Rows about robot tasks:
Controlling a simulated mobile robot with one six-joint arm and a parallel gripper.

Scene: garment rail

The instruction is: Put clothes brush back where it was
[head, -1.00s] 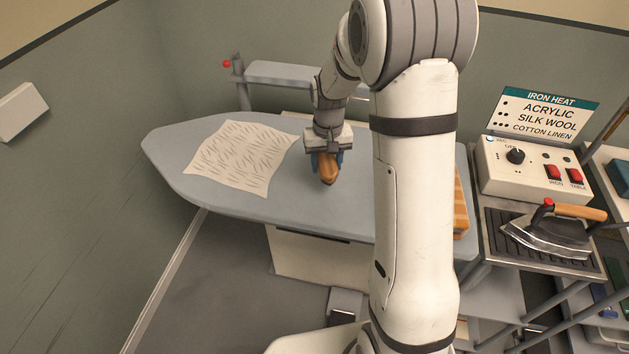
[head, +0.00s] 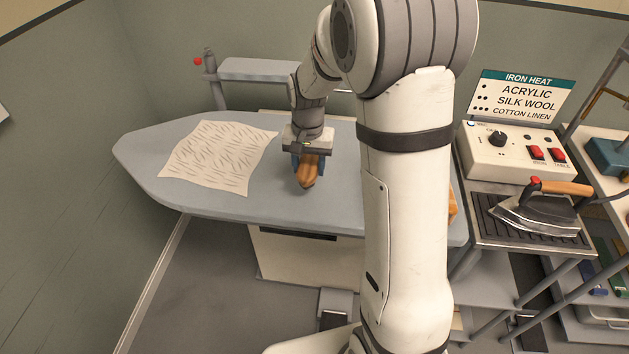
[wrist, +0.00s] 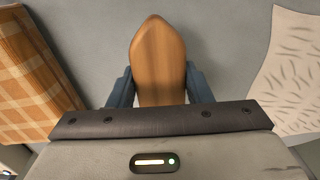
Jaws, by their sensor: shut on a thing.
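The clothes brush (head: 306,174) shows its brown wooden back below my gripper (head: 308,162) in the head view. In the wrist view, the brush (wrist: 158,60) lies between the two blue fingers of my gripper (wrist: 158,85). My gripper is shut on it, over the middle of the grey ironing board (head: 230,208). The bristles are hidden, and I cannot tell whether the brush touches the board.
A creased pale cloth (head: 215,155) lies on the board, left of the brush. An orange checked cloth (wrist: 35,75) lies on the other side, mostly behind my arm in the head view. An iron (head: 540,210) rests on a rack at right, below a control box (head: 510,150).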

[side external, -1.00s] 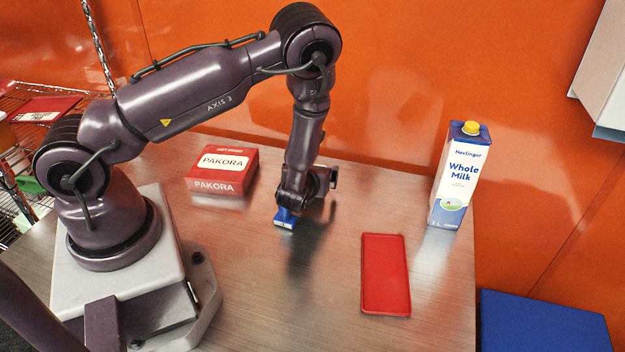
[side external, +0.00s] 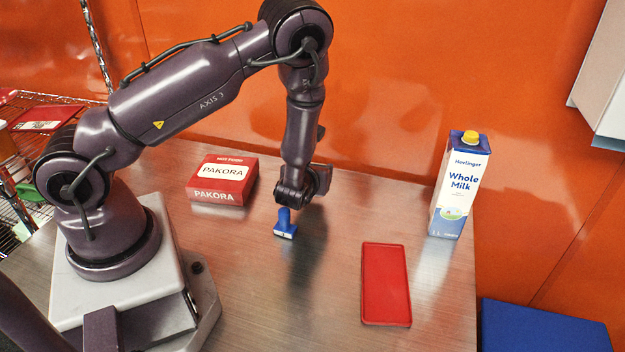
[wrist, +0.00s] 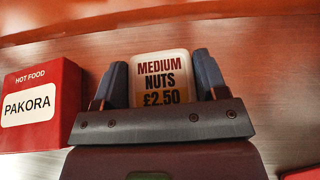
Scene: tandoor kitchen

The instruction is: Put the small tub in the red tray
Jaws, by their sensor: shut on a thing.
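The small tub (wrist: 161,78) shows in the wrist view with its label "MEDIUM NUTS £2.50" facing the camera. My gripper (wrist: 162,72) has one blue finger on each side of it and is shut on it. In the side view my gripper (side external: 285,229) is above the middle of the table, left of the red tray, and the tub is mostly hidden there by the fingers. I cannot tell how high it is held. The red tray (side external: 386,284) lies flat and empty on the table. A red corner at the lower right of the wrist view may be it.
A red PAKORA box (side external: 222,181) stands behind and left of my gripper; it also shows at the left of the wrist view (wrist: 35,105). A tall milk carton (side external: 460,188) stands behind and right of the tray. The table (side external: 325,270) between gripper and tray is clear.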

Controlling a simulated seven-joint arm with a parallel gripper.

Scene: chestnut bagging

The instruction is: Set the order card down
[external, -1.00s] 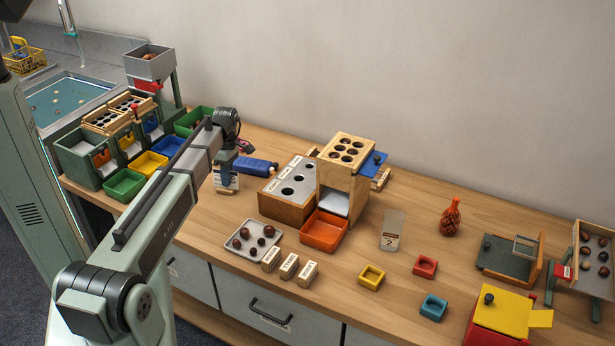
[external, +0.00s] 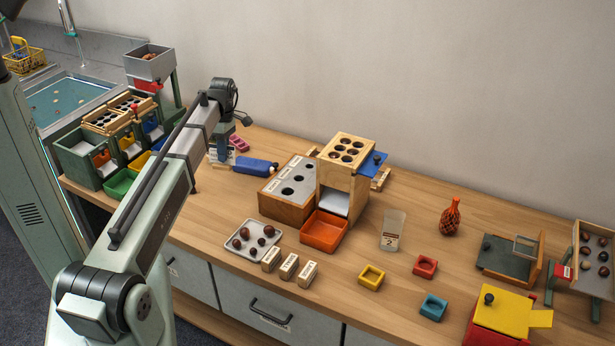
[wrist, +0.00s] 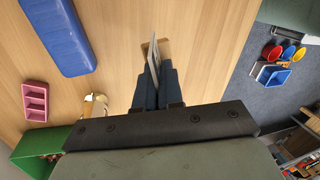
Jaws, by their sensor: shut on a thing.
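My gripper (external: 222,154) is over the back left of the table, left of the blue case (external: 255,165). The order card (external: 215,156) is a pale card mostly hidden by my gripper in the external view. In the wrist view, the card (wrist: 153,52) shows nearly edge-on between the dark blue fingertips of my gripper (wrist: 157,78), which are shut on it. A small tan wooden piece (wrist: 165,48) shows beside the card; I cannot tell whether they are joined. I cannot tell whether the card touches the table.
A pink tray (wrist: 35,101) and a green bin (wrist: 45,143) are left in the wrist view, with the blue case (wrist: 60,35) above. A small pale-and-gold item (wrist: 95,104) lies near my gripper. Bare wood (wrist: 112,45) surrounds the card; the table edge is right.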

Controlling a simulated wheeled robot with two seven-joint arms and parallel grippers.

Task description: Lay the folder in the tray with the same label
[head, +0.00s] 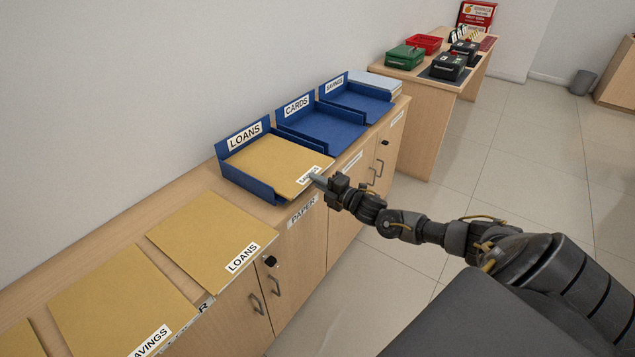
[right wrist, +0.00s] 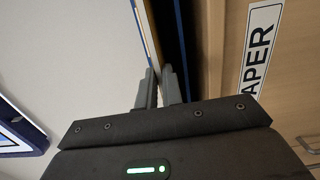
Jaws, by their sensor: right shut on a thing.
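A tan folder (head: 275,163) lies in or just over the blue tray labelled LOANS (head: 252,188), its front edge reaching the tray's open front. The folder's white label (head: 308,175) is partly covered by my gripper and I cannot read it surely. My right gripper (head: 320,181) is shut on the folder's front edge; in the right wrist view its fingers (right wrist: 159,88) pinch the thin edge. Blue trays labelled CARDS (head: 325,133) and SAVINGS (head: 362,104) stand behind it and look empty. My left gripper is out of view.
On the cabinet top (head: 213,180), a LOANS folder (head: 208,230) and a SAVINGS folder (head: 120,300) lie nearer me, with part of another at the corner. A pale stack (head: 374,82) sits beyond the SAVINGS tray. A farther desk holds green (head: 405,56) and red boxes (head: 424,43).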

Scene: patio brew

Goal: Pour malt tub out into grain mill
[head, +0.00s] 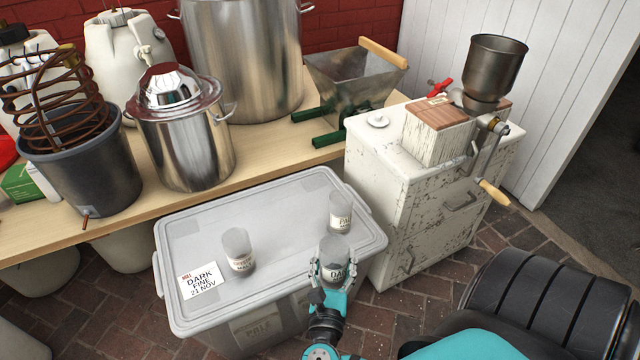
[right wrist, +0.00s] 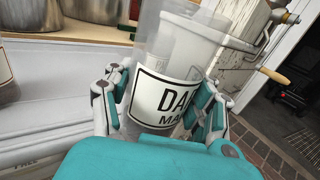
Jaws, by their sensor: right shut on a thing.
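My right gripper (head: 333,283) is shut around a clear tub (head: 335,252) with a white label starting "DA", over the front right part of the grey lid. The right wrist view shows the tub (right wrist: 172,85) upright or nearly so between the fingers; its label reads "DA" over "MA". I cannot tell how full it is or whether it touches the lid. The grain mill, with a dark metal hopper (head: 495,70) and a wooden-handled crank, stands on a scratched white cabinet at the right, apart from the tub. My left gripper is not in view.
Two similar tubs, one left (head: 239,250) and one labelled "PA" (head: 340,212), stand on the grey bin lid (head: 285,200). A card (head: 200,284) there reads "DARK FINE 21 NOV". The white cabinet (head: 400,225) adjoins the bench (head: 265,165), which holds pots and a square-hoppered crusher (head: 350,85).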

**Task goal**
Go through the entries above and print each one exactly, minus the pictures.

**Worked answer**
Controlling a simulated mobile robot with one six-joint arm and a parallel gripper.

Scene: garment rail

The instruction is: Put clothes brush back where it was
[head, -1.00s] 
[head, +0.00s] 
[wrist, +0.00s] 
Jaws, by their sensor: shut on a thing.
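The clothes brush (head: 306,174) shows its brown wooden back below my gripper (head: 308,162) in the head view. In the wrist view, the brush (wrist: 158,60) lies between the two blue fingers of my gripper (wrist: 158,85). My gripper is shut on it, over the middle of the grey ironing board (head: 230,208). The bristles are hidden, and I cannot tell whether the brush touches the board.
A creased pale cloth (head: 215,155) lies on the board, left of the brush. An orange checked cloth (wrist: 35,75) lies on the other side, mostly behind my arm in the head view. An iron (head: 540,210) rests on a rack at right, below a control box (head: 510,150).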

[side external, -1.00s] 
[side external, +0.00s] 
[wrist, +0.00s] 
Scene: tandoor kitchen

The instruction is: Put the small tub in the red tray
Jaws, by their sensor: shut on a thing.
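The small tub (wrist: 161,78) shows in the wrist view with its label "MEDIUM NUTS £2.50" facing the camera. My gripper (wrist: 162,72) has one blue finger on each side of it and is shut on it. In the side view my gripper (side external: 285,229) is above the middle of the table, left of the red tray, and the tub is mostly hidden there by the fingers. I cannot tell how high it is held. The red tray (side external: 386,284) lies flat and empty on the table. A red corner at the lower right of the wrist view may be it.
A red PAKORA box (side external: 222,181) stands behind and left of my gripper; it also shows at the left of the wrist view (wrist: 35,105). A tall milk carton (side external: 460,188) stands behind and right of the tray. The table (side external: 325,270) between gripper and tray is clear.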

Controlling a simulated seven-joint arm with a parallel gripper.

Scene: chestnut bagging

The instruction is: Set the order card down
[external, -1.00s] 
[external, +0.00s] 
[wrist, +0.00s] 
Jaws, by their sensor: shut on a thing.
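My gripper (external: 222,154) is over the back left of the table, left of the blue case (external: 255,165). The order card (external: 215,156) is a pale card mostly hidden by my gripper in the external view. In the wrist view, the card (wrist: 153,52) shows nearly edge-on between the dark blue fingertips of my gripper (wrist: 157,78), which are shut on it. A small tan wooden piece (wrist: 165,48) shows beside the card; I cannot tell whether they are joined. I cannot tell whether the card touches the table.
A pink tray (wrist: 35,101) and a green bin (wrist: 45,143) are left in the wrist view, with the blue case (wrist: 60,35) above. A small pale-and-gold item (wrist: 95,104) lies near my gripper. Bare wood (wrist: 112,45) surrounds the card; the table edge is right.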

Controlling a simulated wheeled robot with two seven-joint arms and parallel grippers.

Task description: Lay the folder in the tray with the same label
[head, +0.00s] 
[right wrist, +0.00s] 
Jaws, by their sensor: right shut on a thing.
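A tan folder (head: 275,163) lies in or just over the blue tray labelled LOANS (head: 252,188), its front edge reaching the tray's open front. The folder's white label (head: 308,175) is partly covered by my gripper and I cannot read it surely. My right gripper (head: 320,181) is shut on the folder's front edge; in the right wrist view its fingers (right wrist: 159,88) pinch the thin edge. Blue trays labelled CARDS (head: 325,133) and SAVINGS (head: 362,104) stand behind it and look empty. My left gripper is out of view.
On the cabinet top (head: 213,180), a LOANS folder (head: 208,230) and a SAVINGS folder (head: 120,300) lie nearer me, with part of another at the corner. A pale stack (head: 374,82) sits beyond the SAVINGS tray. A farther desk holds green (head: 405,56) and red boxes (head: 424,43).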

Scene: patio brew

Goal: Pour malt tub out into grain mill
[head, +0.00s] 
[right wrist, +0.00s] 
Jaws, by their sensor: right shut on a thing.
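My right gripper (head: 333,283) is shut around a clear tub (head: 335,252) with a white label starting "DA", over the front right part of the grey lid. The right wrist view shows the tub (right wrist: 172,85) upright or nearly so between the fingers; its label reads "DA" over "MA". I cannot tell how full it is or whether it touches the lid. The grain mill, with a dark metal hopper (head: 495,70) and a wooden-handled crank, stands on a scratched white cabinet at the right, apart from the tub. My left gripper is not in view.
Two similar tubs, one left (head: 239,250) and one labelled "PA" (head: 340,212), stand on the grey bin lid (head: 285,200). A card (head: 200,284) there reads "DARK FINE 21 NOV". The white cabinet (head: 400,225) adjoins the bench (head: 265,165), which holds pots and a square-hoppered crusher (head: 350,85).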

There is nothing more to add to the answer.